BRIEF => Reproduce this listing in full.

DATASET EXCERPT =>
▼

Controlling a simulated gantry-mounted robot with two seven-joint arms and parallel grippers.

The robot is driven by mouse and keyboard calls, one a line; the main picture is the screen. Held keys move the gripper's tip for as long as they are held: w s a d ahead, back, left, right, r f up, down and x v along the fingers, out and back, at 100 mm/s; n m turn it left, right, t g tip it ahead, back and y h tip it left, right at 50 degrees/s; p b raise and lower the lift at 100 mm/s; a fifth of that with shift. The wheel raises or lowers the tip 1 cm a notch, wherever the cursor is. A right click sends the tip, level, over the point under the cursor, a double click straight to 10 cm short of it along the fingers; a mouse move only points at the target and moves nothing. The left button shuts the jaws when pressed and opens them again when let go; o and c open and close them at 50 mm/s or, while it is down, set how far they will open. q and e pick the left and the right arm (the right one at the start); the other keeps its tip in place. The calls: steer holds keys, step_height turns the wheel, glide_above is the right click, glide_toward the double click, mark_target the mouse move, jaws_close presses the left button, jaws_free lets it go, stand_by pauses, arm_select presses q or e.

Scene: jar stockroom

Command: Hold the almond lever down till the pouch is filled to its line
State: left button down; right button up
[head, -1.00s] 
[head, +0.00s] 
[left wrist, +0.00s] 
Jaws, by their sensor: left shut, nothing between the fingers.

▲

ANSWER BELOW =>
Controlling a simulated gantry-mounted robot with two seven-joint arms and parallel grippers.

The robot is driven by mouse and keyboard calls, one a line; the main picture is the screen. Held keys move the gripper's tip for as long as they are held: w s a d ahead, back, left, right, r f up, down and x v along the fingers, out and back, at 100 mm/s; n m turn it left, right, t g tip it ahead, back and y h tip it left, right at 50 degrees/s; p b raise and lower the lift at 100 mm/s; a fifth of that with shift. The wheel raises or lowers the tip 1 cm a notch, wherever the cursor is. A right click sends the tip, level, over the point under the cursor, a double click straight to 10 cm short of it along the fingers; a mouse move only points at the target and moves nothing. The left button shuts the jaws when pressed and opens them again when let go; o and c open and close them at 50 mm/s or, while it is down, set how far they will open. q and e pick the left and the right arm (the right one at the start); the other keeps its tip in place. The calls: steer holds keys, step_height turns the wheel, glide_above is the right click, glide_toward the double click, mark_target the mouse move, jaws_close presses the left button, jaws_free lets it go, stand_by pauses, arm_select presses q or e.

Scene: jar stockroom

Command: Hold the almond lever down till the pouch is filled to its line
State: left button down; right button up
[head, -1.00s] 
[head, +0.00s] 
[left wrist, +0.00s] 
Jaws, by their sensor: left shut, nothing between the fingers.

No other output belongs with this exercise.